L’Argentin qui a mis les prisonniers les plus dangereux au yoga.
Ismael Mastrini a réussi à ce qu’en Argentine, les prisonniers passent leurs journées sans le poids de la haine et de la rancœur. Il est actuellement en Colombie pour partager son expérience.
Les 24 prisonniers sont allongés par terre. Cela se passe dans le bâtiment de haute sécurité du centre pénitentiaire de San Martín. Il s’agit de la prison la plus dangereuse de la province de Buenos Aires (Argentine). Ce sont les hommes les plus durs de cet endroit sombre qui le disent. Ils sont tous allongés sur le dos. Certains sont ici car ils ont assassiné quelqu’un, d’autres car ils ont dirigé les bandes délinquantes les plus virulentes de cette ville. Pour certains cela fait déjà la moitié de leur vie qu’ils sont ici : ils impressionnent les autres reclus, on les craint.
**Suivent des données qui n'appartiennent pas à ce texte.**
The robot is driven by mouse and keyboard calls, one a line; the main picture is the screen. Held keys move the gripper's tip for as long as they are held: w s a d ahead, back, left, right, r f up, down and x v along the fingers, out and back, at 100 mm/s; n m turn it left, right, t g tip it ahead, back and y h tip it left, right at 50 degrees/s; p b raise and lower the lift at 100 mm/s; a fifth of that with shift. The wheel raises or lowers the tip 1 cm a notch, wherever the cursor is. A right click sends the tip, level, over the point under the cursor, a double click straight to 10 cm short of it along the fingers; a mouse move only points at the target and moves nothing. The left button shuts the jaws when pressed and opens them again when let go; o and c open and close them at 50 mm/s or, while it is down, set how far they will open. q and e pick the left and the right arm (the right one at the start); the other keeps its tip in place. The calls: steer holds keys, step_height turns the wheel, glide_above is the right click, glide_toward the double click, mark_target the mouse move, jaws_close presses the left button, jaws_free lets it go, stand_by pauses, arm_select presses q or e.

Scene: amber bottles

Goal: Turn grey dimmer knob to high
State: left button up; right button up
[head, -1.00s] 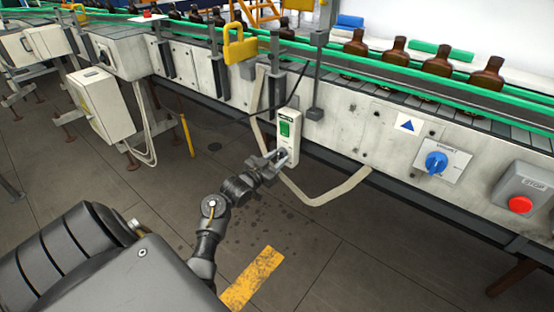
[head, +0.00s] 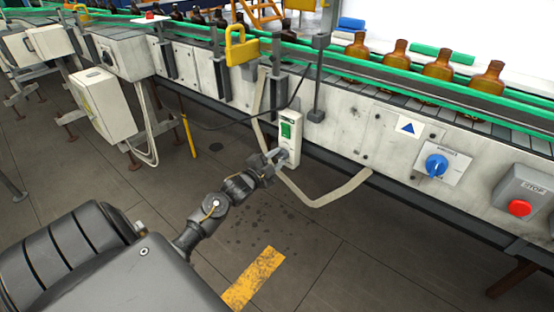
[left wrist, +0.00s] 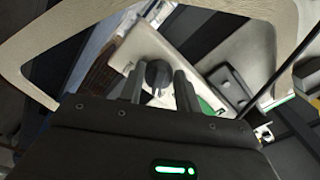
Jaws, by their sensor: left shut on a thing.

Ils respirent.
Ils inspirent tous de grandes bouffées d’air, le retiennent quelques secondes dans leur poitrine et expirent. Les surveillants écoutent, attentifs au brouhaha de cette grande cage de murs, barbelés, cadenas et grilles, mais les 24 hommes qui sont allongés dans ce patio écoutent seulement leur respiration. Certains sont même arrivés au point de se rencontrer avec eux-mêmes, avec leur paix intérieure. Cet état autre, inconnu, peut paradoxalement, l’espace d’un moment, faire peur ; tellement que certains ne se rendent même pas compte qu’ils pleurent à chaudes larmes, bien qu’ils le fassent en silence. C’est alors que la paix arrive dans toute son expression. Mais qu’appelle-t-on paix ? : c’est se sentir léger, ne pas sentir ce poids sur soi, ne pas sentir la culpabilité, ni la rivalité, ne pas se sentir inférieur, se pardonner et savoir que l’on peut vivre sans planter de poignards, sans tirer de coups de feu, sans voler de portefeuilles. C’est respirer.
A leurs côtés un homme, qui à les écouter parler, adoucit les jours qui passent. Il s’appelle Ismael Mastrini, il a 75 ans, est avocat, mais actuellement il est prof de yoga, même s’il n’aime pas qu’on l’appelle prof ni s’approprier cet art millénaire. Considéré comme l’un des meilleurs avocats en droit civil, spécialisé en droit du divorce, employant plusieurs personnes dans son cabinet, et gagnant de l’argent en divisant des biens- il est passé sur l’autre rive, celle de rassembler des personnes et leur permettre de vivre la joie, le bonheur et peut-être l’amour.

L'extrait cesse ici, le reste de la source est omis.